S.D : Pouvez-vous me relater un cas récent d’une défaite commerciale française à l’étranger (grande entreprise ou PME) dont vous avez eu connaissance, et qui n’aurait pas suscité l’intérêt des médias français ? Pouvez-vous me décrire brièvement le contexte et causes de cette défaite ?

C.F : Je n’ai pas de cas en tête. Mais par définition on ne va pas parler d’une défaite commerciale.

S.D : Ca n’intéresse pas ? Vous pensez que ce n’est pas un sujet porteur ?

C.F : C’est assez compliqué finalement. Il y a en France, y compris dans la presse française une culture du grand contrat. Dans la presse nationale vous faites rêver un lecteur avec des contrats en milliards d’euros. Quand vous êtes dans la presse régionale vous pouvez faire rêver votre lecteur avec la boîte qui est à 2 kilomètres de chez le lecteur et qui remporte un contrat de 100 000 euros. En presse nationale vous avez des impératifs qui sont différents. Ainsi vous allez parler d’AREVA qui soumissionne un appel d’offres de centrales nucléaires au Kazakhstan par exemple. En revanche, la petite boîte qui va essayer de décrocher l’équipement d’une chaîne hôtelière au Kazakhstan, on n’en parlera pas dans la presse nationale. On en parlera si elle remporte le marché seulement. Si elle n’emporte pas le contrat, c’est un non-événement pour nous. Pour moi les trois facteurs qui font qu’on ne parle pas des défaites commerciales françaises, c’est la hiérarchisation de l’information, des blocages comme je vous ai dit pour des raisons concurrentielles, et puis la culture du secret des affaires qui reste très français et qui vous empêche d’avoir des éléments d’information vous permettant de tirer des conclusions. Vous pouvez comprendre pourquoi la boîte X n’a pas eu le contrat.
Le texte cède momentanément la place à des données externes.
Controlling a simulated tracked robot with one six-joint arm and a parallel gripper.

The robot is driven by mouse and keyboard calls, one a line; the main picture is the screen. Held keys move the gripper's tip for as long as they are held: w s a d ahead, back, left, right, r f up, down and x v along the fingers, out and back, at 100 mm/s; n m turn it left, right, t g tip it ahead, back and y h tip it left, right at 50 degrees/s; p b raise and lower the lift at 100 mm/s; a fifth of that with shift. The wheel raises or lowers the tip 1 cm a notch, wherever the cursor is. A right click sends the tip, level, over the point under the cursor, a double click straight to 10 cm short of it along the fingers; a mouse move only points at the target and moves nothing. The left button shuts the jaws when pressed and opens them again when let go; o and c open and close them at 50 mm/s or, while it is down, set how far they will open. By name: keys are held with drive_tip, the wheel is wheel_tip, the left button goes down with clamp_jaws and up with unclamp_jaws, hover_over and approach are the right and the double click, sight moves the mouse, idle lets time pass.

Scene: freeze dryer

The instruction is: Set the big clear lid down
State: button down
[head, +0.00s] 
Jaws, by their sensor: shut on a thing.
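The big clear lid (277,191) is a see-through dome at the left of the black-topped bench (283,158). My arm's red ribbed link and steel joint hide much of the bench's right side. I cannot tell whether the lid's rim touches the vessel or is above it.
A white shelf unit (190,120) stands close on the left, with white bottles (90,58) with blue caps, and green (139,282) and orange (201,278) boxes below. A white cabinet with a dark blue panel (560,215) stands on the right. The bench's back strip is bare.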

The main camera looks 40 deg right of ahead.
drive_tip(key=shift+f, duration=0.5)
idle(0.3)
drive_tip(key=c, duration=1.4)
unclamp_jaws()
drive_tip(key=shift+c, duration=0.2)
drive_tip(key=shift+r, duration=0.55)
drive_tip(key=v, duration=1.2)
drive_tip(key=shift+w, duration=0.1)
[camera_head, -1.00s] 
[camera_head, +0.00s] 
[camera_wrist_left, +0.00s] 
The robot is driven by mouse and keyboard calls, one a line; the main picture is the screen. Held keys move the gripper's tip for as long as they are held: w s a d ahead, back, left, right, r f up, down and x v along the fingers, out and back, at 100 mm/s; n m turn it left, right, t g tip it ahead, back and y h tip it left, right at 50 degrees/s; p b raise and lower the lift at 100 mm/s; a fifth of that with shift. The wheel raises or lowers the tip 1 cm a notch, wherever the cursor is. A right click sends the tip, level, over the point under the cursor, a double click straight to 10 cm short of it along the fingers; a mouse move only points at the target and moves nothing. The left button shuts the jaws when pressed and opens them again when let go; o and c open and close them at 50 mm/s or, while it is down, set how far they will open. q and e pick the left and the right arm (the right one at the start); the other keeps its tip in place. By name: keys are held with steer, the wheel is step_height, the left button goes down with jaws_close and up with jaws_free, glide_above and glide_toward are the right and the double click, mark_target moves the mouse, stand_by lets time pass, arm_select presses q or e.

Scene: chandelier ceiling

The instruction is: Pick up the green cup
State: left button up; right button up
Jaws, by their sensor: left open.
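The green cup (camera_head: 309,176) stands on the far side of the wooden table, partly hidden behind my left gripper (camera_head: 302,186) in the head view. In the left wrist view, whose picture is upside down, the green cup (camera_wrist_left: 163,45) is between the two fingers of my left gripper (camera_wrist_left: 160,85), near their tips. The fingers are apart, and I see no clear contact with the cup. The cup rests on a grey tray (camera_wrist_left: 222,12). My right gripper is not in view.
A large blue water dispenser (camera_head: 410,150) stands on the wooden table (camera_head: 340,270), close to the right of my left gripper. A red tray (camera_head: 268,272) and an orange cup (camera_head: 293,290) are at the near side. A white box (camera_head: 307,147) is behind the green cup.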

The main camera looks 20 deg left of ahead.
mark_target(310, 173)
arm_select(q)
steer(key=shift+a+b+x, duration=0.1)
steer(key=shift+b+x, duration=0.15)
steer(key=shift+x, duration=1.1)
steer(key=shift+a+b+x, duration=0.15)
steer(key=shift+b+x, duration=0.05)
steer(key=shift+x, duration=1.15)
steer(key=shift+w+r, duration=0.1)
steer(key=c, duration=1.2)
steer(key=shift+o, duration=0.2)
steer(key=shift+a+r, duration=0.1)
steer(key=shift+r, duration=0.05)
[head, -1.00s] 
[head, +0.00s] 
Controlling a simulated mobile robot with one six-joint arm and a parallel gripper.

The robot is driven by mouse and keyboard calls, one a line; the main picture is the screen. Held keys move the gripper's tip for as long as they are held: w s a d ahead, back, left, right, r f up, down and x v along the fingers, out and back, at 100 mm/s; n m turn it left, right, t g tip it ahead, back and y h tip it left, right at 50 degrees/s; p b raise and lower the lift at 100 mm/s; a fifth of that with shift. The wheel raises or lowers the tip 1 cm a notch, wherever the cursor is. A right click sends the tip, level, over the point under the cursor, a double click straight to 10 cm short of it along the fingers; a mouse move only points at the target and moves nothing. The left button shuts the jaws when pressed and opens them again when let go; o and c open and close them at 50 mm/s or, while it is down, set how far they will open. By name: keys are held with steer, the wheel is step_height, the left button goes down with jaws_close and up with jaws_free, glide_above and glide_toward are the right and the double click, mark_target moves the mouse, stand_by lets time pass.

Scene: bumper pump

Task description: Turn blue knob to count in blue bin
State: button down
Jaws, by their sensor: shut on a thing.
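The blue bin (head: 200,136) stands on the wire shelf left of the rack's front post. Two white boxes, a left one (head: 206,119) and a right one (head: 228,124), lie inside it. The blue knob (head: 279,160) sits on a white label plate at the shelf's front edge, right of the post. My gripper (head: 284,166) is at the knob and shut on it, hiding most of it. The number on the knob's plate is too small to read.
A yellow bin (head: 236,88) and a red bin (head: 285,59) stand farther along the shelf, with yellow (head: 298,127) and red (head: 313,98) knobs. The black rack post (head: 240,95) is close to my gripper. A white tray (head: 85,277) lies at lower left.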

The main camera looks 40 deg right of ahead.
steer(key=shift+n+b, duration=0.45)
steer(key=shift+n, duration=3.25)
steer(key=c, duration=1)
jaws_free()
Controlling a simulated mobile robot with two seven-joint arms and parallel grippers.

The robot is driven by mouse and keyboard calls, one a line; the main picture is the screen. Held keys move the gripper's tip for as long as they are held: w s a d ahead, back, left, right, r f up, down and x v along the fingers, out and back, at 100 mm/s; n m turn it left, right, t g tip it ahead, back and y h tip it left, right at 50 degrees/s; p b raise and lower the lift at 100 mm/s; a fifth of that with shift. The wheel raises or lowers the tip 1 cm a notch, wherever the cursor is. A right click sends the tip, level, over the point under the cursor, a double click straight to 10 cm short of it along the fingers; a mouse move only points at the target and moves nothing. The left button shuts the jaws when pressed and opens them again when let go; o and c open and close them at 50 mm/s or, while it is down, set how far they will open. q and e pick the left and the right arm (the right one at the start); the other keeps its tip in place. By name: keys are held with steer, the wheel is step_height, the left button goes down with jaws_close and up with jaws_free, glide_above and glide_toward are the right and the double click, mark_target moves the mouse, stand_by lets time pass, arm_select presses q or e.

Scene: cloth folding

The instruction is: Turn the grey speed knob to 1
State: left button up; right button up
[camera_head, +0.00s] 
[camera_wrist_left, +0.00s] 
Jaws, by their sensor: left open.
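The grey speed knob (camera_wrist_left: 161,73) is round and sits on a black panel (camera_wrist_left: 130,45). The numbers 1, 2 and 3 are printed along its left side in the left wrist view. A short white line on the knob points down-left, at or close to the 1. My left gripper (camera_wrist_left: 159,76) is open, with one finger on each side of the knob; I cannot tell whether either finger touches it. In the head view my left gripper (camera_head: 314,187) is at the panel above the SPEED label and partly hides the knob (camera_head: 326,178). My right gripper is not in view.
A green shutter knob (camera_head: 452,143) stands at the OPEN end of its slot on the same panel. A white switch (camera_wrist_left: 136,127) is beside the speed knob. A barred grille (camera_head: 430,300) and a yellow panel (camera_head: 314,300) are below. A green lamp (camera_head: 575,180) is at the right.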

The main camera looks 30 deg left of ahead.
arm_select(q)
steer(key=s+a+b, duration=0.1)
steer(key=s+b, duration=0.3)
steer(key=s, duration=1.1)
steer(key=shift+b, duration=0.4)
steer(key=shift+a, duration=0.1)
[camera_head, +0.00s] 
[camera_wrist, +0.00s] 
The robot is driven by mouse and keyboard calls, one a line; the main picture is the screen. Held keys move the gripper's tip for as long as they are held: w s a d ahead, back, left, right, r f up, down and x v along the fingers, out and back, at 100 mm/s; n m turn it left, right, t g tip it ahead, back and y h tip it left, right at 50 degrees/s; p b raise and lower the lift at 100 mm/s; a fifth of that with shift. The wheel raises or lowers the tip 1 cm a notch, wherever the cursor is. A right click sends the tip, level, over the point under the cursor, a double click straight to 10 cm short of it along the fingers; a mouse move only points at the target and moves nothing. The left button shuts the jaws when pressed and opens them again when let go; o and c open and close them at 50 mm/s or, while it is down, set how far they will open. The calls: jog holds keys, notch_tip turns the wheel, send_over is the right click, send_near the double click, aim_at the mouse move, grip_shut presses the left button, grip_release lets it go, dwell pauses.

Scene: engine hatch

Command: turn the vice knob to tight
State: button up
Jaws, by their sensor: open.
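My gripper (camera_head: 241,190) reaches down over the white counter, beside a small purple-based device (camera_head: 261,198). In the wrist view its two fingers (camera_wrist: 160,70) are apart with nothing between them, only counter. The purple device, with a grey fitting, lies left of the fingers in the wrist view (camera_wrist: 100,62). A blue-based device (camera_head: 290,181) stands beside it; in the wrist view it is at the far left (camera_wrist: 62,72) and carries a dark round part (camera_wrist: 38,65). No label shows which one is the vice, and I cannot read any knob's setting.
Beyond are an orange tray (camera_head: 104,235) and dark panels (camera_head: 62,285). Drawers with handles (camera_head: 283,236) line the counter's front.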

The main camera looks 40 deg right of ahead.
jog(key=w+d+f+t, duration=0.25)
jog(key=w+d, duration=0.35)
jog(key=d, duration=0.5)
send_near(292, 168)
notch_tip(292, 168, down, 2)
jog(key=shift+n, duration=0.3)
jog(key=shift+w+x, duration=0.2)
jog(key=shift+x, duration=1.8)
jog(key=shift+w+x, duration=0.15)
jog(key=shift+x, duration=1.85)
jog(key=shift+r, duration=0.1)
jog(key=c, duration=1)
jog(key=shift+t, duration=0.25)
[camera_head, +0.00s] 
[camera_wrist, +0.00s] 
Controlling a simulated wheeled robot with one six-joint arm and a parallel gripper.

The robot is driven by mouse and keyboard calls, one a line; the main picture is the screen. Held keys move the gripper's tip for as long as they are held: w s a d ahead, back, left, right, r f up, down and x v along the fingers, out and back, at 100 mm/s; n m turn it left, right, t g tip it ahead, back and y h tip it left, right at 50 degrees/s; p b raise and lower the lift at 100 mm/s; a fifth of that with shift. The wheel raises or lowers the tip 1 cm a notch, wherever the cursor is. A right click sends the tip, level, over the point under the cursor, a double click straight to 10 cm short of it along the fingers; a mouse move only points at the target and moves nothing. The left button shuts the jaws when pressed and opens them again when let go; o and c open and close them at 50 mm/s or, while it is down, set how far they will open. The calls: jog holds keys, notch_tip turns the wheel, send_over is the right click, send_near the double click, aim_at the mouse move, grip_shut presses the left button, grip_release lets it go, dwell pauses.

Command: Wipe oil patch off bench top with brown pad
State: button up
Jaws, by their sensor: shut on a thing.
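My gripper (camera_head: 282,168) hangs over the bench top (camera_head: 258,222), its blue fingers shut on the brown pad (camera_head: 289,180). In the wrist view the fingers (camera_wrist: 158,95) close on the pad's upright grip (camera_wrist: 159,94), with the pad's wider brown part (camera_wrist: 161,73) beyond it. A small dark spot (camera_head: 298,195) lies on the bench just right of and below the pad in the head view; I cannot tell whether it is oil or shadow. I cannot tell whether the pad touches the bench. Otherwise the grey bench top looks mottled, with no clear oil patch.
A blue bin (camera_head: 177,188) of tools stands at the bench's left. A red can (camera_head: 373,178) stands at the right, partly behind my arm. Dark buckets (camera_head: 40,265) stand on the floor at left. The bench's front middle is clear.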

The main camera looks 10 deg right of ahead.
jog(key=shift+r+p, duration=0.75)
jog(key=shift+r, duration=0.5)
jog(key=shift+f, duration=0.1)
Mais ce n’est pas parce que la boîte X n’a pas eu le contrat qu’elle est représentative de la plupart des PME. L’échec est d’autant plus difficile à percevoir dans la mesure où parmi toutes les études du commerce extérieur réalisées au niveau national, on vous explique pourquoi les PME ne sont pas tournées suffisamment vers l’international, on vous explique celles qui réussissent etc. Mais vous ne trouverez jamais aucune étude sur les PME qui ont été à l’international et qui n’y sont pas retourné par la suite. Ca c’est un grand mystère, sachant que le turnover des PME qui tentent une fois l’aventure à l’international et qui n’y retournent pas est absolument faramineux. Même au niveau des douanes ou du Ministère des Finances où il y a logiquement tous les outils statistiques, il n’y a pas ce suivi.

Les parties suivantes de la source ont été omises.